(Exercise details)
What follows is a listing; restate every line of it word for word.

(Source data)

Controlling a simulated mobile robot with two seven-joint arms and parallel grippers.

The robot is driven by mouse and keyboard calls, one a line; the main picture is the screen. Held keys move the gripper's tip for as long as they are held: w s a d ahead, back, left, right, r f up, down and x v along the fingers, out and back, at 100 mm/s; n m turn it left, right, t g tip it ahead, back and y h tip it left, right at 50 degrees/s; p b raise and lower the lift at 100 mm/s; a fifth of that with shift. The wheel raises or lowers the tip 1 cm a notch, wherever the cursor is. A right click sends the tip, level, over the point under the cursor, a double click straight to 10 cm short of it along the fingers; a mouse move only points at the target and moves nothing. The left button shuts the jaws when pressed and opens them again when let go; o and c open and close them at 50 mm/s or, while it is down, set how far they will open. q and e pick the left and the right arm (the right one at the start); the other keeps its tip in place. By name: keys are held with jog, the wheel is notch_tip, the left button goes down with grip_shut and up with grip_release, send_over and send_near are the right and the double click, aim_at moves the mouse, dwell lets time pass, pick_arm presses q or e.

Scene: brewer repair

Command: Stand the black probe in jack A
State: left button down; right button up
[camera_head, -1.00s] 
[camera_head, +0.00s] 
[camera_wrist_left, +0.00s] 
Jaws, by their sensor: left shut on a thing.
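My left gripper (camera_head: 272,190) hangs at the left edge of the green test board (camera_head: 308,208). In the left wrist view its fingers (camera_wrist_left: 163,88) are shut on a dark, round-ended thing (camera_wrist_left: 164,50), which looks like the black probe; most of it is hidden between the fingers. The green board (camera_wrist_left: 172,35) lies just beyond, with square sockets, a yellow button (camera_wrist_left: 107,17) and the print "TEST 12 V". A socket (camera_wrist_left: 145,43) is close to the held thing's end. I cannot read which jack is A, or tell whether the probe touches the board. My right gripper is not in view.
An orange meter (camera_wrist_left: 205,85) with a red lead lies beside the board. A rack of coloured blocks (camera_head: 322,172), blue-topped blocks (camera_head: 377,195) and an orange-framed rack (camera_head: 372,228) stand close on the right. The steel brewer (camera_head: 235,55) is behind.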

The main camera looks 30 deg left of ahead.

(Correct output)
Controlling a simulated mobile robot with two seven-joint arms and parallel grippers.

The robot is driven by mouse and keyboard calls, one a line; the main picture is the screen. Held keys move the gripper's tip for as long as they are held: w s a d ahead, back, left, right, r f up, down and x v along the fingers, out and back, at 100 mm/s; n m turn it left, right, t g tip it ahead, back and y h tip it left, right at 50 degrees/s; p b raise and lower the lift at 100 mm/s; a fifth of that with shift. The wheel raises or lowers the tip 1 cm a notch, wherever the cursor is. A right click sends the tip, level, over the point under the cursor, a double click straight to 10 cm short of it along the fingers; a mouse move only points at the target and moves nothing. The left button shuts the jaws when pressed and opens them again when let go; o and c open and close them at 50 mm/s or, while it is down, set how far they will open. q and e pick the left and the right arm (the right one at the start); the other keeps its tip in place. By name: keys are held with jog, the wheel is notch_tip, the left button goes down with grip_shut and up with grip_release, send_over and send_near are the right and the double click, aim_at moves the mouse, dwell lets time pass, pick_arm presses q or e.

Scene: brewer repair

Command: Stand the black probe in jack A
State: left button down; right button up
[camera_head, -1.00s] 
[camera_head, +0.00s] 
[camera_wrist_left, +0.00s] 
Jaws, by their sensor: left shut on a thing.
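My left gripper (camera_head: 272,190) hangs at the left edge of the green test board (camera_head: 308,208). In the left wrist view its fingers (camera_wrist_left: 163,88) are shut on a dark, round-ended thing (camera_wrist_left: 164,50), which looks like the black probe; most of it is hidden between the fingers. The green board (camera_wrist_left: 172,35) lies just beyond, with square sockets, a yellow button (camera_wrist_left: 107,17) and the print "TEST 12 V". A socket (camera_wrist_left: 145,43) is close to the held thing's end. I cannot read which jack is A, or tell whether the probe touches the board. My right gripper is not in view.
An orange meter (camera_wrist_left: 205,85) with a red lead lies beside the board. A rack of coloured blocks (camera_head: 322,172), blue-topped blocks (camera_head: 377,195) and an orange-framed rack (camera_head: 372,228) stand close on the right. The steel brewer (camera_head: 235,55) is behind.

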The main camera looks 30 deg left of ahead.

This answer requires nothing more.